- Moving the markets
As was expected, the Fed cut interest rates by 0.25%, and analysts were salivating all over the language in the accompanying statement, in order to see what might have been said different this time.
The wording shifted slightly to a more hawkish stance from:
“…will continue to monitor the implications of incoming information for the economic outlook and will act as appropriate to sustain the expansion, with a strong labor market and inflation near its symmetric 2 percent objective.”
To:
“The Committee will continue to monitor the implications of incoming information for the economic outlook as it assesses the appropriate path of the target range for the federal funds rate.”

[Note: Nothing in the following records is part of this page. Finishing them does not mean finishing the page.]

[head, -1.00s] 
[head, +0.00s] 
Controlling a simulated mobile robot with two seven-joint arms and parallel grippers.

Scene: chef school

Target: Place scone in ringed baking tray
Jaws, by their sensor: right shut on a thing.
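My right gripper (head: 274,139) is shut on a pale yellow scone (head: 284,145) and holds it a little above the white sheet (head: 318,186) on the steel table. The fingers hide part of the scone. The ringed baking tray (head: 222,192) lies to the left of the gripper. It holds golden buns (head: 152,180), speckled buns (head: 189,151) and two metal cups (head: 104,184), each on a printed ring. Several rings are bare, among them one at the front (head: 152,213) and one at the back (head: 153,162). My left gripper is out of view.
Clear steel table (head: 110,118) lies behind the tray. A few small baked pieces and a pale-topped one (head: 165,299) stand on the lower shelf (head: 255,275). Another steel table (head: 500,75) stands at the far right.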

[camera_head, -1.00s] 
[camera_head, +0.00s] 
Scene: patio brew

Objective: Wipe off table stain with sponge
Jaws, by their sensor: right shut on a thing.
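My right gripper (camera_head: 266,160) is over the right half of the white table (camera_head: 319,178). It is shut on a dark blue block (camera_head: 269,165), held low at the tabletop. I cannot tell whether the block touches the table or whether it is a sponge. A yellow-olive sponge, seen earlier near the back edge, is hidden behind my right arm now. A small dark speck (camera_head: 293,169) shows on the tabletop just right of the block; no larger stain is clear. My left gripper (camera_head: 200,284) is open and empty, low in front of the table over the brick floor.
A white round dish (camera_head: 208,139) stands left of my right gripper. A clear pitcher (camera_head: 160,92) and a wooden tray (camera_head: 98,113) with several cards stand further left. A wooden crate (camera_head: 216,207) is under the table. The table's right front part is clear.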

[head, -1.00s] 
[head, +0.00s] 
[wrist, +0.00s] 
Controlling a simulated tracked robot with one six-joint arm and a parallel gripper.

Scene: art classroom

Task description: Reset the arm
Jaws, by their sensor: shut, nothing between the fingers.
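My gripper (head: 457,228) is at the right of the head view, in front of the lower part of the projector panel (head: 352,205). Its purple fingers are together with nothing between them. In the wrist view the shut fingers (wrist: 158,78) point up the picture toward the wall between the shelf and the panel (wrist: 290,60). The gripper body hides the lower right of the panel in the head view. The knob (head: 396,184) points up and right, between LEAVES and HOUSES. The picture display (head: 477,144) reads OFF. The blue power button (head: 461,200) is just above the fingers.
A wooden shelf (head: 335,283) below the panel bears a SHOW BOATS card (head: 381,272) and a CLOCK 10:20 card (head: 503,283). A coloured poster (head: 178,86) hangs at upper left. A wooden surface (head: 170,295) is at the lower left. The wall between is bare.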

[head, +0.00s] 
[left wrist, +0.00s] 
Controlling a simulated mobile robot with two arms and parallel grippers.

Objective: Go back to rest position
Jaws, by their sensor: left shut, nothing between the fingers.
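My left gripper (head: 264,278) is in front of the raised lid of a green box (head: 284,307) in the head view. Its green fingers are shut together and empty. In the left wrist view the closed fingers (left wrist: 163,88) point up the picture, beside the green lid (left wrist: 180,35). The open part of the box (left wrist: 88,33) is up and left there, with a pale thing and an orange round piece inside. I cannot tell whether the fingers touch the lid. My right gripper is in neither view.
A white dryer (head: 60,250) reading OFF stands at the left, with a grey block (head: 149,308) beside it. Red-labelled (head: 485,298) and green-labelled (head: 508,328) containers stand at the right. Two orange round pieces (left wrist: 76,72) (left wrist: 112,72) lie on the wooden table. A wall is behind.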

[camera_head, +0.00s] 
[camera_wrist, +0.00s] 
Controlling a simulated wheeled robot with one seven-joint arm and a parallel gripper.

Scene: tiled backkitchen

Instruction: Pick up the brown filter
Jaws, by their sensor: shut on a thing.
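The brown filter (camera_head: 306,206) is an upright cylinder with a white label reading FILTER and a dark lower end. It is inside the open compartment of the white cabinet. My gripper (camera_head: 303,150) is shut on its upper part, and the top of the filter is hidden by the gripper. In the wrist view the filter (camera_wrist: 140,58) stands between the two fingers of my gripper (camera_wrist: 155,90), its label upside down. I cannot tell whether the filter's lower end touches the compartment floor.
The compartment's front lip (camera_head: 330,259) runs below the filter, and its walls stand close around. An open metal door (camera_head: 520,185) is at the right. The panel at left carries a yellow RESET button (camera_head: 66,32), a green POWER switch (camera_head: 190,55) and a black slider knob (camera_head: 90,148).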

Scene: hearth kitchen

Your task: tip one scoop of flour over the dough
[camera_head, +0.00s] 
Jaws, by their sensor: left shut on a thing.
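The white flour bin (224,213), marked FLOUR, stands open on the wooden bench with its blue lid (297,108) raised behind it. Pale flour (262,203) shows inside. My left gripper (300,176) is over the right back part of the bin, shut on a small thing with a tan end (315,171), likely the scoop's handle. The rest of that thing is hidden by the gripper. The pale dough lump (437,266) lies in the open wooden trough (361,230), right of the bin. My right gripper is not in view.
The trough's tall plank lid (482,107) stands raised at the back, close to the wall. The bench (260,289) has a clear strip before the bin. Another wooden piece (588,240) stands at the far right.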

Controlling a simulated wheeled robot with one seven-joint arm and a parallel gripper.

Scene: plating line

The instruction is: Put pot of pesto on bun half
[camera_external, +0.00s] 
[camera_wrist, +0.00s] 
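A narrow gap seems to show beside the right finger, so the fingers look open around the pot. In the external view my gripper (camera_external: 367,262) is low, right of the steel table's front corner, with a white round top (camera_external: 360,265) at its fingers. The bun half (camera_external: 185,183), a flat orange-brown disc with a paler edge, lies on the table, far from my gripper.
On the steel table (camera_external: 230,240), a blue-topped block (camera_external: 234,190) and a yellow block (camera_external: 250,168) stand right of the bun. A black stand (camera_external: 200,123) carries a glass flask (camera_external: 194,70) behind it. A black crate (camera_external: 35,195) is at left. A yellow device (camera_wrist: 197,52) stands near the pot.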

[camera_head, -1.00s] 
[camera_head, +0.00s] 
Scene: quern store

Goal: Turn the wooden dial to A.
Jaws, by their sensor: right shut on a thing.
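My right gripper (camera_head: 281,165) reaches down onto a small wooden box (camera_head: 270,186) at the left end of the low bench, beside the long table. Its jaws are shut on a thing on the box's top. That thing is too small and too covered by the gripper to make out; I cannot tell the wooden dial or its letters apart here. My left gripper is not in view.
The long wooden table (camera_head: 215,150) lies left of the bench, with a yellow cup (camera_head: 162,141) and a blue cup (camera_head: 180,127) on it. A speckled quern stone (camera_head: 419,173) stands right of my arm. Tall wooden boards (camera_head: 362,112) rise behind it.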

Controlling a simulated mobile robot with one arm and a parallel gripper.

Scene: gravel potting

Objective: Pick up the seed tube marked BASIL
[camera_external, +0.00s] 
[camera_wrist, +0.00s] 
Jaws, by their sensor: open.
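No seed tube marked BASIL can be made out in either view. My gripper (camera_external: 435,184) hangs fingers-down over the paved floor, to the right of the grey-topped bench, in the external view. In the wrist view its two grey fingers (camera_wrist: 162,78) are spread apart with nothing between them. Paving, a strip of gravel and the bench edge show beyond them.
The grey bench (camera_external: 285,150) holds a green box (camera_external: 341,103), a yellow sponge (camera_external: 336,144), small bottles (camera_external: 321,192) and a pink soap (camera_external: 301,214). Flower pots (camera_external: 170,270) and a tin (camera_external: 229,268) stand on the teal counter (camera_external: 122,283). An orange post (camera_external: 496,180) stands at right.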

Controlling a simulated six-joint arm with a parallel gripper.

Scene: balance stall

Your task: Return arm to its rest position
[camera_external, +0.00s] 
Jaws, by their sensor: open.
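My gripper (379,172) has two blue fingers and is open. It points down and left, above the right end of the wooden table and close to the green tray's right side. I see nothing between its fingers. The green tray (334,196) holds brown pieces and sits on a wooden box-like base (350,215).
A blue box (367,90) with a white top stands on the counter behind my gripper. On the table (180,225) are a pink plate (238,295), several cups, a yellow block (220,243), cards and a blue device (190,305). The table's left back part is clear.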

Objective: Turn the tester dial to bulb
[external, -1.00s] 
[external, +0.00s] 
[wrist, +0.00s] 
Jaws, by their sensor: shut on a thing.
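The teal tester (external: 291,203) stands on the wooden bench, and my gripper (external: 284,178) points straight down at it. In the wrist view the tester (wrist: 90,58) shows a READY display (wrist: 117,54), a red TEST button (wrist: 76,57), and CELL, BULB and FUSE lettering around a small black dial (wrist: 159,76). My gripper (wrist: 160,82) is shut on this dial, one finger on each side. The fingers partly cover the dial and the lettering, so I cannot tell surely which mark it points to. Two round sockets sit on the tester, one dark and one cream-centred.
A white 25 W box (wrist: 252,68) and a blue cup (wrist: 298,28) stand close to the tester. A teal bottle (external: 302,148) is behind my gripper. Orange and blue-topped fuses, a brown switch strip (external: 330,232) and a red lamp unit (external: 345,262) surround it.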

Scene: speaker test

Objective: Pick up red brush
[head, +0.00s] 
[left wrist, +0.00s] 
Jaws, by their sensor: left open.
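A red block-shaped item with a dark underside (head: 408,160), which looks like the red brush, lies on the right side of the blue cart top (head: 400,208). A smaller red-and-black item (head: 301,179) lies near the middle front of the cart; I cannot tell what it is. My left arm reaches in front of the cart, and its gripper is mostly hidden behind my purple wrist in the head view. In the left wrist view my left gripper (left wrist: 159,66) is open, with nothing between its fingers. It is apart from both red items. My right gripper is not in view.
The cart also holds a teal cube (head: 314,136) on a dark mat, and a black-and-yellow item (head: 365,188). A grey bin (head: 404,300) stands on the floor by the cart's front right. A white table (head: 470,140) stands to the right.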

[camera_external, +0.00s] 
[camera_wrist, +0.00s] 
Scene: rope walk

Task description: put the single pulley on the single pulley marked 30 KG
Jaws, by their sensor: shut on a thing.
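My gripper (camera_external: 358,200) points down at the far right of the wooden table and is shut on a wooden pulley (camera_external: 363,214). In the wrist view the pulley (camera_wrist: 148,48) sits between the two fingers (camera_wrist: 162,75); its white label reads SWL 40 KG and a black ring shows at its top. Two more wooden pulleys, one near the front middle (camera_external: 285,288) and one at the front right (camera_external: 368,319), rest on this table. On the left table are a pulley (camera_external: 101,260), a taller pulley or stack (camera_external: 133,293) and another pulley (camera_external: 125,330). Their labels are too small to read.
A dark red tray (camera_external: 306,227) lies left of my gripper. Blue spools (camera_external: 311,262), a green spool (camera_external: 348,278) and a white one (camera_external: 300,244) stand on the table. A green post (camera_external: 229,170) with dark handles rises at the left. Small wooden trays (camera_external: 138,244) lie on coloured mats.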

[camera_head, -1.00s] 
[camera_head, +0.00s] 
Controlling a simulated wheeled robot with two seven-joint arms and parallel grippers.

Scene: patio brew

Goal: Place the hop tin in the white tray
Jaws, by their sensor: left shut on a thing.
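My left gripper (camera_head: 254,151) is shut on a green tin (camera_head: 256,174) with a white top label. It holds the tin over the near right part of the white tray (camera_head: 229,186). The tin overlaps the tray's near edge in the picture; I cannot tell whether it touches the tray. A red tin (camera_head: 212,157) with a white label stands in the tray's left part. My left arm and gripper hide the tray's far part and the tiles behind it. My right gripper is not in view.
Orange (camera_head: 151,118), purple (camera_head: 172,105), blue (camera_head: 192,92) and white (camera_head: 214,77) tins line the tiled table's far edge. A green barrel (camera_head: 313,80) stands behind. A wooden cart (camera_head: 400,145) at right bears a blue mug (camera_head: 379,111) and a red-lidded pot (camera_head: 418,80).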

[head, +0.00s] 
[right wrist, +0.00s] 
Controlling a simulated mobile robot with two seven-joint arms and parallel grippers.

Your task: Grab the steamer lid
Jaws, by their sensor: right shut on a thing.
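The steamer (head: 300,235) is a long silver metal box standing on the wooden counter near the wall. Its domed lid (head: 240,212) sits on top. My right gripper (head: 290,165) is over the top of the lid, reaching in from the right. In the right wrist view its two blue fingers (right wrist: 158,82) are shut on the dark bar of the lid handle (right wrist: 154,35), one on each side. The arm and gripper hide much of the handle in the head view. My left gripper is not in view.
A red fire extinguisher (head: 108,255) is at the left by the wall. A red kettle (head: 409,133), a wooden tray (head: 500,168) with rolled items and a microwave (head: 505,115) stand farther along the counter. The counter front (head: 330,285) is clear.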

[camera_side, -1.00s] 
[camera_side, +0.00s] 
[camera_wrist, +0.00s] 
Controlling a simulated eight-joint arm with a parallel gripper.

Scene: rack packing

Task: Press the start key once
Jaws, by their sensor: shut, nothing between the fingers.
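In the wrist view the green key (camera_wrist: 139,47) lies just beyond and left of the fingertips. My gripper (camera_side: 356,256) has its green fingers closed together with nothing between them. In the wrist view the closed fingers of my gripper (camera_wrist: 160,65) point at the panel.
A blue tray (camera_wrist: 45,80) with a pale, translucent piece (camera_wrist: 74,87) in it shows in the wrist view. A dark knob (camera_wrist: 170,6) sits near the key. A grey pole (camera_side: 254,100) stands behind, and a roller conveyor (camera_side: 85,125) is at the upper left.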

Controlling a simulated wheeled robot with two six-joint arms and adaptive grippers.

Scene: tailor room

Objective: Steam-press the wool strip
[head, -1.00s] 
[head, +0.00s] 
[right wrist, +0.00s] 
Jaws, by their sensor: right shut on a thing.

Then Fed chair Powell suggested that “I think we would need to see a really significant move up in inflation that’s persistent before we even consider raising rates to address inflation concerns.” That was the icing on the cake that got the computer algos started, and the major indexes spiked and closed in the green.
To no surprise, interest rates dropped today with the 10-year bond yield sliding over 6 basis points, which gave a nice assist to the low volatility ETF SPLV, which added +0.73% vs. the more modest performance of the S&P 500 (SPY), which rose +0.33%.
The question now is “can equities trek higher without the Fed’s assistance?” It appears right now that there will be no cut in December (76% odds), so that hope factor is off the table for the time being.
Despite Trump tweeting that we have “The Greatest Economy in American History,” the factual GDP numbers paint a slightly different picture. The US economy, according to ZH, grew at a 1.9% annualized rate, well above the 1.6% expected, but still below the already weak Q2 print of 2.0%, and matching the second weakest reading of the Trump administration.
Yet, the S&P 500 hovers in record territory, which makes it abundantly clear, contrary to common view, that the stock market and the economy are totally disconnected from each other.